● Stated goal:
Check each line of the material below for "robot", then copy the ones that contain it.
.....
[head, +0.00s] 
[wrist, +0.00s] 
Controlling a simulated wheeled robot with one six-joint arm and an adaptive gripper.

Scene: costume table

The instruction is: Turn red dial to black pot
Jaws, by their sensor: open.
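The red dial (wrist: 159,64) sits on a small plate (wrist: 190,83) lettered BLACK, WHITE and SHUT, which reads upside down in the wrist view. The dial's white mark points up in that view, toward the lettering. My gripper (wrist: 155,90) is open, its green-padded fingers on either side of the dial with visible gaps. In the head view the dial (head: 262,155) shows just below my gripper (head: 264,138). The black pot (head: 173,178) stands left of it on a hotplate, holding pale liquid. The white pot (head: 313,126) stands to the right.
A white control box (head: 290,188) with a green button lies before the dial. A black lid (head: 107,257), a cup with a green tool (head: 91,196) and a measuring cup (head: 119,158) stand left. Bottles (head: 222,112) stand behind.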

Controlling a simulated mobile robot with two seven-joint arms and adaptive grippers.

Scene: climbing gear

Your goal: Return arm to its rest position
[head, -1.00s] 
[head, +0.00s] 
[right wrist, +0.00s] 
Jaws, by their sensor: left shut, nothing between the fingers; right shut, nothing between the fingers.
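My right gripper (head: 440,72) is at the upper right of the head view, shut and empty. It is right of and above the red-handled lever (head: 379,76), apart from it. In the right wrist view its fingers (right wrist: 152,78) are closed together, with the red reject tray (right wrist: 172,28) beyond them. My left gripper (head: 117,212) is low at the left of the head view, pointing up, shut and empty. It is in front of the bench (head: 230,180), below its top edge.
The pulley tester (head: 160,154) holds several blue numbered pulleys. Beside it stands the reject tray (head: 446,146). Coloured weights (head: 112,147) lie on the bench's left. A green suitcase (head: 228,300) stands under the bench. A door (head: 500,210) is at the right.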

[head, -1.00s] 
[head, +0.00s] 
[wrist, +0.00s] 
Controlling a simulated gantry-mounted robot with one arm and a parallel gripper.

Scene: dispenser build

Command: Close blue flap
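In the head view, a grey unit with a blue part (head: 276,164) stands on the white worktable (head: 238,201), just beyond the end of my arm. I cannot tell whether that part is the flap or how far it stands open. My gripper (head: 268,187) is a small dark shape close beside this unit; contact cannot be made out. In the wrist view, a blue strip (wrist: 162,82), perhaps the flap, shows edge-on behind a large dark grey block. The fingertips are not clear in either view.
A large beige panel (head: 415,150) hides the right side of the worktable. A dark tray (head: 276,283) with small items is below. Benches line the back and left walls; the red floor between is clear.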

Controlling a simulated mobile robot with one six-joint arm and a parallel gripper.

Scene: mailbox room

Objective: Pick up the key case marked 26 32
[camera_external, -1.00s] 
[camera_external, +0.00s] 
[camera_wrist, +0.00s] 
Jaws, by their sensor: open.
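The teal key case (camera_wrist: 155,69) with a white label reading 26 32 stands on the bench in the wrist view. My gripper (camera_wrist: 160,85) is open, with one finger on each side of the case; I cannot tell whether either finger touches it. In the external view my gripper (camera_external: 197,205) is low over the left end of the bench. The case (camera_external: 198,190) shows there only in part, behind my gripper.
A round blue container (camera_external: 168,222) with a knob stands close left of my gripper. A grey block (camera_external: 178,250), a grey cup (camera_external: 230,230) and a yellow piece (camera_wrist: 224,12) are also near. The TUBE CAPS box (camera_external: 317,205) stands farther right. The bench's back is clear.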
.....
● Exercise answer:
Controlling a simulated wheeled robot with one six-joint arm and an adaptive gripper.
Controlling a simulated mobile robot with two seven-joint arms and adaptive grippers.
Controlling a simulated gantry-mounted robot with one arm and a parallel gripper.
Controlling a simulated mobile robot with one six-joint arm and a parallel gripper.

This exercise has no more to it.